Spring in the Lower School is a time for exploration and meaning-making both in and out of the classroom. To help students build the depth of their knowledge, many grades take field trips to cultural institutions in the area.
As part of their study of narrative nonfiction in reading, Grade 3 students learn about biographies as a specific type of literature in this genre. Students think about telling another person’s story, considering facts about that person’s childhood, achievements, obstacles faced, and personal qualities that helped them along the way. The Grade 3 field trip to the National Portrait Gallery helps students understand that art can also be considered a way of telling a person’s story in a visual medium. On a special tour before the museum was open to the public, students looked closely at paintings and sculptures of notable historical and contemporary figures, observing symbols and styles artists chose to include in their work to communicate a message about the subject of the portrait.

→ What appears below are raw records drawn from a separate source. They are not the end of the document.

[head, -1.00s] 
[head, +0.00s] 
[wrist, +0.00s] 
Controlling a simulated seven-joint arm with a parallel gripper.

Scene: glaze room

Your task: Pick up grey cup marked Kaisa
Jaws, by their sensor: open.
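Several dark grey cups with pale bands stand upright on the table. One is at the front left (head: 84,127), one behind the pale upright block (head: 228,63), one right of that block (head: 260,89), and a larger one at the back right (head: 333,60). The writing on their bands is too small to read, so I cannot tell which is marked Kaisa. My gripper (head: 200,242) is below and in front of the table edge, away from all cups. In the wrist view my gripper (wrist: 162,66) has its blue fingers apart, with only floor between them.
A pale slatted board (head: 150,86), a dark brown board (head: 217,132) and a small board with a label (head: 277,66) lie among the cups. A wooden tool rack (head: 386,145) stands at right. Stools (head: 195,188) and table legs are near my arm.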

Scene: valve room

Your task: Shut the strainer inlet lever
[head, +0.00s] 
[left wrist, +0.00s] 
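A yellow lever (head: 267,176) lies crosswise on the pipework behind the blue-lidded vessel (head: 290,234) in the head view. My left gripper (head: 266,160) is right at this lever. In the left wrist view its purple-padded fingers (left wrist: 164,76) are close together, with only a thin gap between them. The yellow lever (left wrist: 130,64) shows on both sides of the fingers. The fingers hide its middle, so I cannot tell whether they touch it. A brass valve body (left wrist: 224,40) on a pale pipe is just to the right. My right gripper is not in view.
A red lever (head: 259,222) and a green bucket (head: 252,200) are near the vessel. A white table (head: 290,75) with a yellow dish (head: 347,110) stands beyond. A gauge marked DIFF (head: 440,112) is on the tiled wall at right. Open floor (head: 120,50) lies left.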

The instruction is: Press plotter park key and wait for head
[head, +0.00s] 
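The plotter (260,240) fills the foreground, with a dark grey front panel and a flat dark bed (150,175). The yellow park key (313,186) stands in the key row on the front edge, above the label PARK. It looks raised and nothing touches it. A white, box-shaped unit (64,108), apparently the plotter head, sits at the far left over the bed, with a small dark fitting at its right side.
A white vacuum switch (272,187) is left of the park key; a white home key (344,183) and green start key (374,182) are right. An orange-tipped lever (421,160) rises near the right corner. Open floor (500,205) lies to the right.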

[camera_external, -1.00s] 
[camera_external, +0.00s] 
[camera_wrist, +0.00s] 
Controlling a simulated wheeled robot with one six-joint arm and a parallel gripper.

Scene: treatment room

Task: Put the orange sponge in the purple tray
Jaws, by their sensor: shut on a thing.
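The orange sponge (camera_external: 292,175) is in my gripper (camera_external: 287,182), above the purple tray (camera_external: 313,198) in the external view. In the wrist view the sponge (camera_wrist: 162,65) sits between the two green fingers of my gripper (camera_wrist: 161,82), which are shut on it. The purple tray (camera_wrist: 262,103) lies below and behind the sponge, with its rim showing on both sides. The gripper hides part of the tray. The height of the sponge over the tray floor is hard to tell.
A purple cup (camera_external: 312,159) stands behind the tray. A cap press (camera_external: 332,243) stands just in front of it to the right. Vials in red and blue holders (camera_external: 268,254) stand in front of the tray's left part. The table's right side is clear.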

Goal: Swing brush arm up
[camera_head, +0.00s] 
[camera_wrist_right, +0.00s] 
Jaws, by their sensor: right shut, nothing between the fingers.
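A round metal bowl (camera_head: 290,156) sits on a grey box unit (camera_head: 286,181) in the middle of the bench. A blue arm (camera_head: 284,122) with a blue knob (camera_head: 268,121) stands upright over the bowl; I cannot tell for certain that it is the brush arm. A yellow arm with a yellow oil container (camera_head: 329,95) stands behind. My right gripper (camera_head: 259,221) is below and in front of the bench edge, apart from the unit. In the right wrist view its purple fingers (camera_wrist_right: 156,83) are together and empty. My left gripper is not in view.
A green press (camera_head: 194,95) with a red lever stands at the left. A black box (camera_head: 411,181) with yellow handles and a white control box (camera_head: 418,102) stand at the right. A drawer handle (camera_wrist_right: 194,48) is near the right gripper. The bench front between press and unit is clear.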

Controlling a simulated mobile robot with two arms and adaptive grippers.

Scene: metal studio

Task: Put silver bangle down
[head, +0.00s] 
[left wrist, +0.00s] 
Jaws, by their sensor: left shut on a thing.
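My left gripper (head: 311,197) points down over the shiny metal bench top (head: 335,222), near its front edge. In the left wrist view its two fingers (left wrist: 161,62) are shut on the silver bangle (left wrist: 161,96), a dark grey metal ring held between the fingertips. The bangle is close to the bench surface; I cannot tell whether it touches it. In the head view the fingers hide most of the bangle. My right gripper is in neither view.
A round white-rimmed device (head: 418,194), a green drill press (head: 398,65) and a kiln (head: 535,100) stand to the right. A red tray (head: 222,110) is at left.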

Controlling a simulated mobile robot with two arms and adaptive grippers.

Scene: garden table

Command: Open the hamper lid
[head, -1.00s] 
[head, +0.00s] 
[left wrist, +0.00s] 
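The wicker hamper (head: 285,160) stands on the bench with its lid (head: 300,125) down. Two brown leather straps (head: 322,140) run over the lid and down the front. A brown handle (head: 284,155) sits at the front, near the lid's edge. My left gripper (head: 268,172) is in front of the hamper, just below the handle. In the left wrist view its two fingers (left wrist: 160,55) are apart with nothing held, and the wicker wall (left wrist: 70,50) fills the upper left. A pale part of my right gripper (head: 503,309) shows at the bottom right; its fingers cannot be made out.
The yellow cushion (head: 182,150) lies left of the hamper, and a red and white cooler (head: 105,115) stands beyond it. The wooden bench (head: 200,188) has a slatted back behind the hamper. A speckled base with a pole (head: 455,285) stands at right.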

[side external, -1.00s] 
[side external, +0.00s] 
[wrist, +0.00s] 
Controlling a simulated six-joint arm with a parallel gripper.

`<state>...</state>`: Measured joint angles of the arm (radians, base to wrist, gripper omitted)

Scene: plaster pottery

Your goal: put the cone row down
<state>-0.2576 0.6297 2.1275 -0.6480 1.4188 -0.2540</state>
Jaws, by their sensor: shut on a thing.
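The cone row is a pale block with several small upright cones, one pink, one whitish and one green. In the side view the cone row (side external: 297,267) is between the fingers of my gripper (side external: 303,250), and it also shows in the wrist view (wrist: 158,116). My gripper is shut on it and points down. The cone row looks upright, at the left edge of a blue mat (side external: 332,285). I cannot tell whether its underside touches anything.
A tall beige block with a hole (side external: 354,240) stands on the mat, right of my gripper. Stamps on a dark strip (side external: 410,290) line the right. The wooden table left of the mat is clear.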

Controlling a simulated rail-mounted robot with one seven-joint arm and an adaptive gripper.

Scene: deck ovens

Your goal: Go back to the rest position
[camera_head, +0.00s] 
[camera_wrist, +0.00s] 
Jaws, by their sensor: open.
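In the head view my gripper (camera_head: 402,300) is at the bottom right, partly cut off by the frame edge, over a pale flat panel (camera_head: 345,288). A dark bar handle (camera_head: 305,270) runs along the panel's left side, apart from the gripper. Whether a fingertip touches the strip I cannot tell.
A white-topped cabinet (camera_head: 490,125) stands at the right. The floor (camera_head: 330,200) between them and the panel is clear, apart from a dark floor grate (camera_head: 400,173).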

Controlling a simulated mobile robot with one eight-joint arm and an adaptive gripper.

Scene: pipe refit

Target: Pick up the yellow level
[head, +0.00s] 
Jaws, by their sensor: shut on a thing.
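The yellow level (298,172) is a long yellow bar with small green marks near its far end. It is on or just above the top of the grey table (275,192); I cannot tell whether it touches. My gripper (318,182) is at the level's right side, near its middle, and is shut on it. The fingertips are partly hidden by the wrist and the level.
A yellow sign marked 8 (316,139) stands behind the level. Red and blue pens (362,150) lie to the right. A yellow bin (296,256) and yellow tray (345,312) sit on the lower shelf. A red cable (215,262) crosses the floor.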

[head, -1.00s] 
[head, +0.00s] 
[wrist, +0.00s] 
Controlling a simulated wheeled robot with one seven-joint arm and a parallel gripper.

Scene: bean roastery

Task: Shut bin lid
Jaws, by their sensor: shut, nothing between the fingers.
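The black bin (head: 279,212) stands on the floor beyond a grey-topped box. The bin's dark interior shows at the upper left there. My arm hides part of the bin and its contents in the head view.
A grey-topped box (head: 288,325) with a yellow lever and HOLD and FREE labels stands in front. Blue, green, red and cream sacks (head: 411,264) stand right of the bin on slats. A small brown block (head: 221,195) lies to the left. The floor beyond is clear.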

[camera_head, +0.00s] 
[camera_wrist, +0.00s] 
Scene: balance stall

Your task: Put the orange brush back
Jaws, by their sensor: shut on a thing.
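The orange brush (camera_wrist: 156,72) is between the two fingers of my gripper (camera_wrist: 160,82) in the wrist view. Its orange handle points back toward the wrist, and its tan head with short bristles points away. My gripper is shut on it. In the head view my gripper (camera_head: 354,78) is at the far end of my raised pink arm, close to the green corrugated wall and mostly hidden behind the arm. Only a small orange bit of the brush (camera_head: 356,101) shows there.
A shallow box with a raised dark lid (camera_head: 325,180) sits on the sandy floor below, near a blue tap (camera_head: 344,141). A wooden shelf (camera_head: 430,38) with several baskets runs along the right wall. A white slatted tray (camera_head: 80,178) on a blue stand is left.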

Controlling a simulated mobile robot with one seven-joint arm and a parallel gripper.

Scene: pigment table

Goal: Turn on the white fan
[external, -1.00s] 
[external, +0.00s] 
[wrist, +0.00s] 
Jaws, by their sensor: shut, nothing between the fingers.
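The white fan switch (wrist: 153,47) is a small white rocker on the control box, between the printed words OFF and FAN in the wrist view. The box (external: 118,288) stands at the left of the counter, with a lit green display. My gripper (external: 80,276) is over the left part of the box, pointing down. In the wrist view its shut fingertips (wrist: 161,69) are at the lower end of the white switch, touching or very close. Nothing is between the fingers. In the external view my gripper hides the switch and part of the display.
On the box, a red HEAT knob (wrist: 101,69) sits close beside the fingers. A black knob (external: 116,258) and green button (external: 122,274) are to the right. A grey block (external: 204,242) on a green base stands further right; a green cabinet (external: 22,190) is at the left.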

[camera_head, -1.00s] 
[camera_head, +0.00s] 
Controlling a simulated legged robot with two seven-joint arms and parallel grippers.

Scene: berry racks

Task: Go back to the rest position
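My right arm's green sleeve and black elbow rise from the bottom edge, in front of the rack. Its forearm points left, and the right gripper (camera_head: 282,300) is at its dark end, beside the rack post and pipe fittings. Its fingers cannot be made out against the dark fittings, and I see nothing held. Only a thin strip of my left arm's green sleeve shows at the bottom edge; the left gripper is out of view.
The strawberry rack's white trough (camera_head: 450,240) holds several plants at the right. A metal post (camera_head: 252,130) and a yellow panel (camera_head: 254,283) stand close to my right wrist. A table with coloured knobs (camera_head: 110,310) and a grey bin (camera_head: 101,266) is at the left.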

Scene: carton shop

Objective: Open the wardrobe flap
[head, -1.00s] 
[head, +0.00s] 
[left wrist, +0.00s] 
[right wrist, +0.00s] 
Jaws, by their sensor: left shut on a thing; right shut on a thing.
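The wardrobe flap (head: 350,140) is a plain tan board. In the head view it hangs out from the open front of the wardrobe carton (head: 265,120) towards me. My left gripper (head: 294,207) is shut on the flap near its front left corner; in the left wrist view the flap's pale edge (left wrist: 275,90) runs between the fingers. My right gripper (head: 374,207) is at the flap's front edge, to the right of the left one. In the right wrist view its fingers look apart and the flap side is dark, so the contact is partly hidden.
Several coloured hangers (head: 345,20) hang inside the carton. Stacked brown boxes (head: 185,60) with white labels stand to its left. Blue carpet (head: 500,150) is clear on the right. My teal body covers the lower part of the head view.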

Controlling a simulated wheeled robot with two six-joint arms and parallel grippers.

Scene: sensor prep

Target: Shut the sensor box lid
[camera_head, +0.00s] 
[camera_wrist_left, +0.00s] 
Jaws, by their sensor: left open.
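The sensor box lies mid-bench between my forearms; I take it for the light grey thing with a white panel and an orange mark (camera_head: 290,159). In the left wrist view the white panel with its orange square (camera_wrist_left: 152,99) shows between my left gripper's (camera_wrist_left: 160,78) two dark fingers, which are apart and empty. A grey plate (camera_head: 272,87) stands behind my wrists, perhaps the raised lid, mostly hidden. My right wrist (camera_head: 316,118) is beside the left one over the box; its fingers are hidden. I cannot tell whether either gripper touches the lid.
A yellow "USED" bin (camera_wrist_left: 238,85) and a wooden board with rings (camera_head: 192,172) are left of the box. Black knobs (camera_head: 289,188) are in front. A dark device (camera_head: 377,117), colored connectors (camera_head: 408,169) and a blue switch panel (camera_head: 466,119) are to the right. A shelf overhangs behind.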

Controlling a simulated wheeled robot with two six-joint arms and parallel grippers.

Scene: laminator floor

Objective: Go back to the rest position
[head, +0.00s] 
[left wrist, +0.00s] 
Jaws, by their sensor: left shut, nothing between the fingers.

This month, Grade 5 students traveled to the National Museum of Natural History to explore artifacts from early humans in preparation for their culminating social studies project for the year, “The Dig.” For this unit, students learn about the components of a successful civilization, including how people meet their basic needs and create and support a culture rich in tradition and meaning. Each Grade 5 homeroom will soon invent its secret civilization and then generate and bury artifacts for another homeroom to excavate during The Dig. Then, students will analyze what they have unearthed and create a museum display featuring their artifacts and learning.
Kindergarten students traveled to the Hirshhorn Museum and Sculpture Garden to view “One With Eternity: Yayoi Kusama in the Hirshhorn Collection” and visit paintings by Alma Thomas, a former DC-based Kindergarten teacher and artist that are part of the museum’s permanent collection. Kusama and Thomas use color and mark-making to evoke emotion and reference nature in their work. Kindergarten students studied Kusama and Thomas as part of their curriculum. They spent time sketching, observing, and interacting with the art they saw in the museum galleries and outside in the sculpture garden.